BFC2 1回戦A 浅田と下田/阿部2 感想

ブンゲイファイトクラブ出場作品の私の"感想"を書きます。

言葉がそのままの意味で実現してしまっている作品は好きだ。今作も比喩ではない蒸発が登場する。この奇妙さが自分は単純に好きで、なので今作もそこが面白いと感じた。最初、小学校高学年の女の子が男湯にいるというジャブもきちんとあって、期待の誘引->満足、という手順が踏まれているところも良かった。

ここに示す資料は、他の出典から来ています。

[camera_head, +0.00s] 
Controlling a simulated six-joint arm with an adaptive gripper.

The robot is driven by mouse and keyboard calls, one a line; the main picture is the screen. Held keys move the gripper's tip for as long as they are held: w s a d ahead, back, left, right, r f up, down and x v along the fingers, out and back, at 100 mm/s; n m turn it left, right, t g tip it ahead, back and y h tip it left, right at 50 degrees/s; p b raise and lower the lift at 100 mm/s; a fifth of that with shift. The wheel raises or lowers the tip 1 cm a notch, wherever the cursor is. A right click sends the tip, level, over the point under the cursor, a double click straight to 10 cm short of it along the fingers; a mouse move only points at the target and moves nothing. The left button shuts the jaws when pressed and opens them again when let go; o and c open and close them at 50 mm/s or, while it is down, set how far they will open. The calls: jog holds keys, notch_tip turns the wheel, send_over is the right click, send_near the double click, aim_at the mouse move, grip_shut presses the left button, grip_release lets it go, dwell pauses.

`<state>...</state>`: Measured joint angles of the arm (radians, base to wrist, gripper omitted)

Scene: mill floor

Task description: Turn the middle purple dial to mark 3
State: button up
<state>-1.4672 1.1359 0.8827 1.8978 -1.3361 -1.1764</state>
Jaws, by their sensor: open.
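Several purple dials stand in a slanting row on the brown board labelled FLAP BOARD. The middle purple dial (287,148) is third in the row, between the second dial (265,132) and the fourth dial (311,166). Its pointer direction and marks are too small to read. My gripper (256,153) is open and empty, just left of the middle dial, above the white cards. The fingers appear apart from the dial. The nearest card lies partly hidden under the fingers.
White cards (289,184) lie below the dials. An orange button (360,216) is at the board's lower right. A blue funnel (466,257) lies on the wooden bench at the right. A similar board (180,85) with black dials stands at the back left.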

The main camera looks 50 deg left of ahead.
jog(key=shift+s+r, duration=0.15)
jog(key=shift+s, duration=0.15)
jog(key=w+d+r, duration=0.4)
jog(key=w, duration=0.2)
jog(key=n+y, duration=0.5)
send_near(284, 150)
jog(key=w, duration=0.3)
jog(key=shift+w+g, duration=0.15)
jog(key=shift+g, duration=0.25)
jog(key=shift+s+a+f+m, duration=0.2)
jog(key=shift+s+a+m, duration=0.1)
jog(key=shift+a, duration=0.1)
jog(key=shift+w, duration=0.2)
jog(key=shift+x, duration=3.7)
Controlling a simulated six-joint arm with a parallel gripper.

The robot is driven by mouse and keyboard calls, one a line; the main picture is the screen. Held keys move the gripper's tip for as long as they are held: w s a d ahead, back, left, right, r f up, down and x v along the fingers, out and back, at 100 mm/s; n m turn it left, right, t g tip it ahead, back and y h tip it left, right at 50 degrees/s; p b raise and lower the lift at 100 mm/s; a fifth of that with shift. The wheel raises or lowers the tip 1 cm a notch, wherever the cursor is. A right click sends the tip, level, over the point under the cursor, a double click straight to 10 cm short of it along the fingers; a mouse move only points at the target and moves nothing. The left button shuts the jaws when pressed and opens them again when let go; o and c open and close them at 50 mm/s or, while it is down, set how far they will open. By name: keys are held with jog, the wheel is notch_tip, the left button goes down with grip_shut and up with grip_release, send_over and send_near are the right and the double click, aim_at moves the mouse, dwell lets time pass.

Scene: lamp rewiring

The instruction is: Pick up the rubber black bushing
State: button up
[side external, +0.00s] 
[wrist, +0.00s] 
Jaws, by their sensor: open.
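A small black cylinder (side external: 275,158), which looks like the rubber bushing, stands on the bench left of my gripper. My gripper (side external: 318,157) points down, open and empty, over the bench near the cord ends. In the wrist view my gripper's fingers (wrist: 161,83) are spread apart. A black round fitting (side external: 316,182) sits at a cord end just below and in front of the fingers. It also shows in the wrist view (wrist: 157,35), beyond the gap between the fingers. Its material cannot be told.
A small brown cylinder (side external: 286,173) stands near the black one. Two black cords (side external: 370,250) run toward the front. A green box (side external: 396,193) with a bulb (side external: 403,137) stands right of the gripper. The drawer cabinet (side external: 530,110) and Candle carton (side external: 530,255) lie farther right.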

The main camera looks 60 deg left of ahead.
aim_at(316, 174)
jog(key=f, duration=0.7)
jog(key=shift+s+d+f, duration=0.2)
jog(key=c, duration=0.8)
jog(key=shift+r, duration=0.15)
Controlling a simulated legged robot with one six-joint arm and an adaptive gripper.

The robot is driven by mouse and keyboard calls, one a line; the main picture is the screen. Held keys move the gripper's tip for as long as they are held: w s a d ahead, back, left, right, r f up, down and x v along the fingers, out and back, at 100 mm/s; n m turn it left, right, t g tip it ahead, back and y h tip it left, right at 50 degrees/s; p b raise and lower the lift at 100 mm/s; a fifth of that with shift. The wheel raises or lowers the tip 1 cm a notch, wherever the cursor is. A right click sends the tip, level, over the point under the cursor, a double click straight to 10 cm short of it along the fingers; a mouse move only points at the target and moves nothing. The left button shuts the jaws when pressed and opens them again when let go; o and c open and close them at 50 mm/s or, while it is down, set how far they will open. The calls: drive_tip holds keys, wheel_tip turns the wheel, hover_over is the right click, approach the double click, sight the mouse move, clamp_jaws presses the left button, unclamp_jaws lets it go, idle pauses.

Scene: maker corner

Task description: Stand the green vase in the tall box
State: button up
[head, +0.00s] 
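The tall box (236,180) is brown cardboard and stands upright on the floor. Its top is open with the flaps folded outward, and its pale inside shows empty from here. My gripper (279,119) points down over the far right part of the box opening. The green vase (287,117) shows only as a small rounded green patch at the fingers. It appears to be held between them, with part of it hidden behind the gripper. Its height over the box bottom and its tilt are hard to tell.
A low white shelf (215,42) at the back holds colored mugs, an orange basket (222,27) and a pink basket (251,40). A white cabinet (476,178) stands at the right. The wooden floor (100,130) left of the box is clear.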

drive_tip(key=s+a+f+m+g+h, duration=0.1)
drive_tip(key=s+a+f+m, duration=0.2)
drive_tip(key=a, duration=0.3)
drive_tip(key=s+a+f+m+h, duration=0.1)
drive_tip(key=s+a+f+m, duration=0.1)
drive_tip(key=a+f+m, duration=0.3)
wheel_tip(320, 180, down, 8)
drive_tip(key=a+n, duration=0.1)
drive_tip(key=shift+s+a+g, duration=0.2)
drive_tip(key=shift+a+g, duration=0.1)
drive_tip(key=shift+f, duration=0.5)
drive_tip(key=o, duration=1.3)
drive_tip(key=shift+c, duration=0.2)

それで、感想を書くにあたって読み直したところ、気になるポイントが四つ出てきた。
* 主人公の蒸発が、浅田の父親と違って比喩ではないということ。
* 蒸気になった主人公の口ぶりについて。
* 浅田の様子がおかしくなった原因について。
* 総体として、この作品はなんなのか?

## 主人公の蒸発が、浅田の父親と違って比喩ではないということ。
主人公の蒸発が強烈で、しかも何の説明もない。浅田の父親が行方不明であるという文脈もあるので「比喩がない。これが、この作品の文体※なのだ」と勝手に納得してしまったのだが、浅田の父親は蒸発していない。
それどころか実際には「まるで浅田が存在しないかのように」とか「頭の中はガンガン痛むほどのショックを受けている」とか、比喩が比喩として使われている。
つまり、主人公の蒸発は文体的に特別な出来事なのだ。

## 蒸気になった主人公の口ぶりについて。
様子がおかしくなった浅田に言及する主人公の口ぶりが妙だ。
浅田の行動を明確に見ている(断言の形で書いている)のに「高校に入学するそうだ」の部分だけが伝聞になっている。行動ではない……浅田が話していただけだから「そうだ」になっているのか? しかしそれにしては浅田の父親がホームレスをしていたこともきっかけのことも断言の形で書いている。
高校への入学は未来の話だから、伝聞の形になっているのか?

## 浅田の様子がおかしくなった原因について。
浅田の様子がおかしくなったのは、いかにも主人公が湯気になったことが原因に思われる。主人公がいなくなってしまったことを気に病んで、様子がおかしくなってしまった。湯気になった主人公と浅田はコミュニケーションを取ることができなくなる。読者は浅田をかわいそうだと思い、ここに浅田と下田の関係の中に情があることを感じる。ここに切なさがある。
と、直感したのだが、考えてみるとおかしい。
主人公は自分の意思で湯気になったし、きっかけさえあれば、自分の意思で元の姿に戻れるようだ。
主人公は浅田のために約束を守ろうとするし、親の嫌がる顔も見たくない人間だ。人の気持ちが分からないというタイプではないだろう。
もし浅田の様子がおかしくなってしまった原因が主人公の失踪にあるのなら、主人公は元の姿に戻るはずではないのか? つまり、浅田の変化の原因は主人公の失踪でなく、従って、そこに浅田と下田の関係に情を見出すのは、読者の幻想ではないのか?

## 総体として、この作品はなんなのか?
以上の三点を踏まえて、この作品をどのように読むのが面白いのか?


※文体という言葉が適当である気はしていない。どちらかといえば、世界観という言葉の方が良いような気もするが、世界観という言葉を使うと、文体という言葉の方が適切であるように感じている。つまり、両者の中間にあるものを指す言葉が欲しいのだ、俺は。